Overseeing Tenner’s conditioning was Eric Harris, who is still his personal trainer. Tenner only achieved meaningful results after Harris pushed him to his limit and beyond.

Which brings us to his routine torture at UW-Parkside.

“It was days of throwing up, crying and not wanting to work out that helped push me to get to the level I’m at,” Tenner said. “I remember we would get down with hill chargers and he took me over to the track at Parkside and he made me run 100 meters 10 times and I threw up.

“There were times I was completely broken down, when I was on my last little tick and he was able to push me.”

But with that pain, there would be plenty of gain. Tenner spent the next three seasons ripping off huge chunks of yardage of Lutheran, which went 33-5 during that span.

Tenner was at his best during the Crusaders’ run in 2018 to their first appearance in the Division 6 state championship game at Camp Randall Stadium in Madison. In five postseason games that year, Tenner rushed for an astounding 1,086 yards and scored 15 touchdowns.

And if Tenner had not come through with what he considers the signature game of his career, that playoff run would have stalled after one game.

Lutheran trailed Pecatonica-Argyle 13-0 at halftime in that first-round game. And then Tenner scored touchdowns on a 70-yard punt return, a 33-yard reception and a 74-yard run as the Crusaders rallied for a 20-19 victory.

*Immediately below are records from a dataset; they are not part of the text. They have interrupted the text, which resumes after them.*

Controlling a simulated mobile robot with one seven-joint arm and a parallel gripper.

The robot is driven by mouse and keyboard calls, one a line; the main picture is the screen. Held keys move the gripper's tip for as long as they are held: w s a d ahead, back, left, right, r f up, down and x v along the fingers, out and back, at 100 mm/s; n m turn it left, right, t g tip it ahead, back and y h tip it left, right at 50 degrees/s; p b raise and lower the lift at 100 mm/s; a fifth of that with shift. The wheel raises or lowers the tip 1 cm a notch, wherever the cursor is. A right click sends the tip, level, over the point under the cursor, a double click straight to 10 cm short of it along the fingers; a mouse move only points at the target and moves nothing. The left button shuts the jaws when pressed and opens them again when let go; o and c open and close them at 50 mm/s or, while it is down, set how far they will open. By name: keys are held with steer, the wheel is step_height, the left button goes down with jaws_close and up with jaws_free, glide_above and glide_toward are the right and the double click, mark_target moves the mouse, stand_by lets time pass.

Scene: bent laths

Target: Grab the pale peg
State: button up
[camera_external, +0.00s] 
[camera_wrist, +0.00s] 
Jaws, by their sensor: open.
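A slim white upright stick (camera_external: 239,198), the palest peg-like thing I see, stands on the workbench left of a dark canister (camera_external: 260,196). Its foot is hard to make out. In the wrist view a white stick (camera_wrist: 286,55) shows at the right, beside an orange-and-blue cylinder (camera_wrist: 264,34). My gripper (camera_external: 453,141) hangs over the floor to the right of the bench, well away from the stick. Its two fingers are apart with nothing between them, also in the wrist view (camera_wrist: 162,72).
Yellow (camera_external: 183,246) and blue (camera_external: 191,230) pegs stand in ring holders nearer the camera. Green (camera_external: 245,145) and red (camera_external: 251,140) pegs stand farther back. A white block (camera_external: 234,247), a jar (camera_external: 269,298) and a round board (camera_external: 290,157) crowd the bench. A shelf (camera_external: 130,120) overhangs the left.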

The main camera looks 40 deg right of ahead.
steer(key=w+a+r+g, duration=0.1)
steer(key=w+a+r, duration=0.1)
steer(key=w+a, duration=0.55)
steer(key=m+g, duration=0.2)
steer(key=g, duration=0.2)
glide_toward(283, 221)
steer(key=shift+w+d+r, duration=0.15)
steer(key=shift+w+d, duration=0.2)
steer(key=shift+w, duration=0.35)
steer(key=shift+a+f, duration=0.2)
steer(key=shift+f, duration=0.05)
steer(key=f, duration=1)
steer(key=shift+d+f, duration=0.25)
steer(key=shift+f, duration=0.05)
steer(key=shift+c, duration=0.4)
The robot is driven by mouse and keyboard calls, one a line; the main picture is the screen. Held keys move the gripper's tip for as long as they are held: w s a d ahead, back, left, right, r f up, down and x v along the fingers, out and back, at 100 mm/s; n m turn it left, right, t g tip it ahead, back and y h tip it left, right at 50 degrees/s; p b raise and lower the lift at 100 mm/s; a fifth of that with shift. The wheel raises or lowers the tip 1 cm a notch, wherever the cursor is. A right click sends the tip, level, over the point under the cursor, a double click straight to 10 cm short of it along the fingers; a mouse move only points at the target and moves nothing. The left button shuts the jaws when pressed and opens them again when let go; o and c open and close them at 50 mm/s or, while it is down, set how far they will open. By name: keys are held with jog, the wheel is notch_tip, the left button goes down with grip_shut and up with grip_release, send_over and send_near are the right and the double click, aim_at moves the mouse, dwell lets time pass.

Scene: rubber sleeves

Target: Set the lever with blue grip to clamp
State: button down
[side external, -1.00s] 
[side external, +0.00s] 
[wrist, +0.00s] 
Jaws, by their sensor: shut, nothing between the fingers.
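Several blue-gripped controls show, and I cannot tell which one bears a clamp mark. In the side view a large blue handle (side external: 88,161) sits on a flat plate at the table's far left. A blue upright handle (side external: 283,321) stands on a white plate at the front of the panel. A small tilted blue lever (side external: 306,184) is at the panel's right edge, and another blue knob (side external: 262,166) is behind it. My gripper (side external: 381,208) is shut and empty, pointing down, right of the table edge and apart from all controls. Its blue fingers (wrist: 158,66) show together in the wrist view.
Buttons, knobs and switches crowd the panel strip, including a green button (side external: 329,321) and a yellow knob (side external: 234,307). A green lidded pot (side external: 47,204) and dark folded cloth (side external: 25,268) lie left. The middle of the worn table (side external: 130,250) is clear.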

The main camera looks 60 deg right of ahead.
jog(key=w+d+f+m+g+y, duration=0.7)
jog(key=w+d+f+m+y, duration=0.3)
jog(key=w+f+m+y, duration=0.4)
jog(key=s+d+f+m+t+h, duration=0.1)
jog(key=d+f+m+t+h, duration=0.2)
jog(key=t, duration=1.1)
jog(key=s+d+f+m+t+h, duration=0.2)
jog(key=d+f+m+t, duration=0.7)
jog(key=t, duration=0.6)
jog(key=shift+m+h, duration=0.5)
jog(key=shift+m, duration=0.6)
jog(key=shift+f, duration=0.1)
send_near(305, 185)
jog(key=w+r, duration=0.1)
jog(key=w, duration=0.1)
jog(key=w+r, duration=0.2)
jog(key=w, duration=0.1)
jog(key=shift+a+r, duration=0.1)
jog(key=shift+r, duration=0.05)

“The second half, I had a complete game and I think that was the best game I ever played in my life,” he said.

Tenner’s second-best game? An argument could be made for so many.

“He is just really, really hard to get to the ground,” Greendale Martin Luther coach Rick Hoppert said. “He’s tough to tackle, he’s got a strong lower half and it’s all the yards after contact that separate him from any other back.”

There’s something else that separates Tenner: He might have been just as dominating on defense as a linebacker and safety as he was on offense.

“I believe his prowess on offense has often overshadowed his ability on the defensive side of the ball,” Catholic Central coach Tom Aldrich said. “He is an impact and disruptive defensive player.

“Offensively, he is special. He has great balance and vision to go along with his tremendous speed. He was tough to tackle one on one. We played them in week 9, so the teams we played in the playoffs both got to see our film against them. Both opposing coaches commented to me about how impressive Tyler was. They were particularly impressed with his ability to ‘cut on a dime’ and how he was a complete back.”

Tenner’s father, Cory, was a first-team AP All-State running back for Park in 1998. How does he compare himself with his son?

“He’s just bigger, stronger and faster than what I was,” said Cory, part of the first father-son duo ever to be named All-Racine County Player of the Year. “He has cutting abililty like I did, he can break tackles like I could, but he’s just a bigger back than what I was.”

Nevertheless, Tenner’s football future is in limbo at the moment.

“I don’t have any offers,” Tenner said of playing at the collegiate level. “I’m a diamond in the rough and I’m not going to be seen as much because of my division. I don’t think colleges want to take that risk and, right now, I’m just waiting for that one college to take that risk.”

Lutheran coach Scott Smith is adamant that whatever program does make a commitment to Tenner won’t be disappointed.

“I have no doubt that wherever Tyler goes, he’s going to play football,” Smith said.